We think that what ICANN wants are sensible registration policies. They can be 
achieved by a combination of eligibility, naming and content rules. A 
combination, but sometimes eligibility + content rules will make name selection 
redundant, useless or simply unworkable.  Therefore they have to be combined 
into one examination, scoring from 0 to 3, depending on the consistency between 
the proposed system and the definition of community.

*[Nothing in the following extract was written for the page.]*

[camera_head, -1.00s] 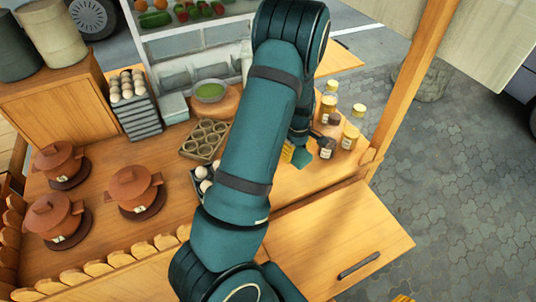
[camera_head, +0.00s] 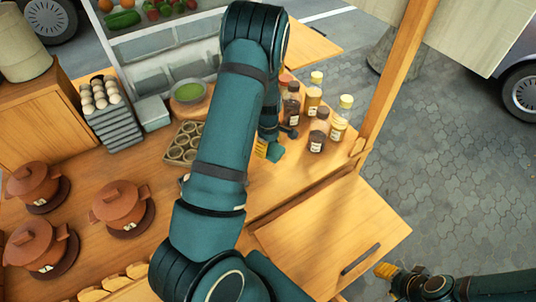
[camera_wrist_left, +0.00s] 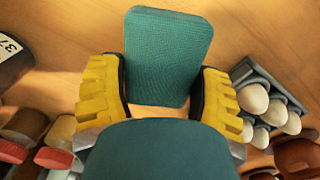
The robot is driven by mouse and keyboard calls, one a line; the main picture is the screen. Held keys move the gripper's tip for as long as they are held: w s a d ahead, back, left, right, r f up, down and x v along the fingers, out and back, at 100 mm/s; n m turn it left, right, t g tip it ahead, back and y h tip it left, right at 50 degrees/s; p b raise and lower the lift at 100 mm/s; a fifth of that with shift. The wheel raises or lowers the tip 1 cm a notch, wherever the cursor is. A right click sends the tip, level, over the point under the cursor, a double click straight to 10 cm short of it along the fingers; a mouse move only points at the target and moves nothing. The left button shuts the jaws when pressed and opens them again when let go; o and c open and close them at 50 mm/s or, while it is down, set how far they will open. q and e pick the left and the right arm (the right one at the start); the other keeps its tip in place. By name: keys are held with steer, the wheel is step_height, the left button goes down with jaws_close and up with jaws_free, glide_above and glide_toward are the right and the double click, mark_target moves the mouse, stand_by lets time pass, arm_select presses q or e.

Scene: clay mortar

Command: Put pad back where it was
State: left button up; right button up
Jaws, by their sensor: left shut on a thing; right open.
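The teal pad (camera_wrist_left: 168,52) is a flat, rounded rectangle in the left wrist view. It sits between the two yellow fingers of my left gripper (camera_wrist_left: 160,92), which is shut on it. In the head view my left gripper (camera_head: 264,150) is low over the wooden counter (camera_head: 285,172), left of the bottles. Its forearm hides much of the counter there, and only a small teal edge shows by the fingers. I cannot tell whether the pad touches the counter. My right gripper (camera_head: 387,271) is open and empty at the lower right, beside the counter.
Several bottles and jars (camera_head: 318,135) stand right of my left gripper. A ring-shaped mold tray (camera_head: 184,142) and a green bowl (camera_head: 188,92) stand to its left. An egg tray (camera_wrist_left: 275,85) shows in the left wrist view. Clay pots (camera_head: 118,203) stand at left.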

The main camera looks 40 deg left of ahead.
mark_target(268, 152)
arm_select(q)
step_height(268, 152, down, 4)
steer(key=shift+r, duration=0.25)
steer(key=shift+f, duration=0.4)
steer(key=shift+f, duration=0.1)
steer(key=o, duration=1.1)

Or, at very least, Eligibility rules should have a wider range of scoring, 
allowing for more granularity than he current binary proposal, where many 
applications risk getting a 0 because they do have eligibility rules, but not 
the maximum airtight kind of rules. This should have more weight than name 
selection, for sure. 

D) Scoring

If ICANN wants to keep the current scoring system, we propose, as we have 
said,, that eligibility rules have an extended range, and/or all registration 
policies are examined together. We would also ask for a wider range under 
community delineation, bringing the total to 17 or perhaps 18. Under this 
system that somehow imposes double penalties (delineation and eligibility for 
non-membership based communities, for instance) and provides for accidental 
“fails” outisde the control of the applicant (lack of “uniqueness” due to some 
coincidence  or similarity in any other language) having the ability to miss a 
third point is critical even for most reasonable, archetypical, well-thought, 
fully supported, responsibly policed proposals.

We look forward running the scores" on existing and model applications with 
ICANN staff, as we have done in the past, to verify these inefficacies.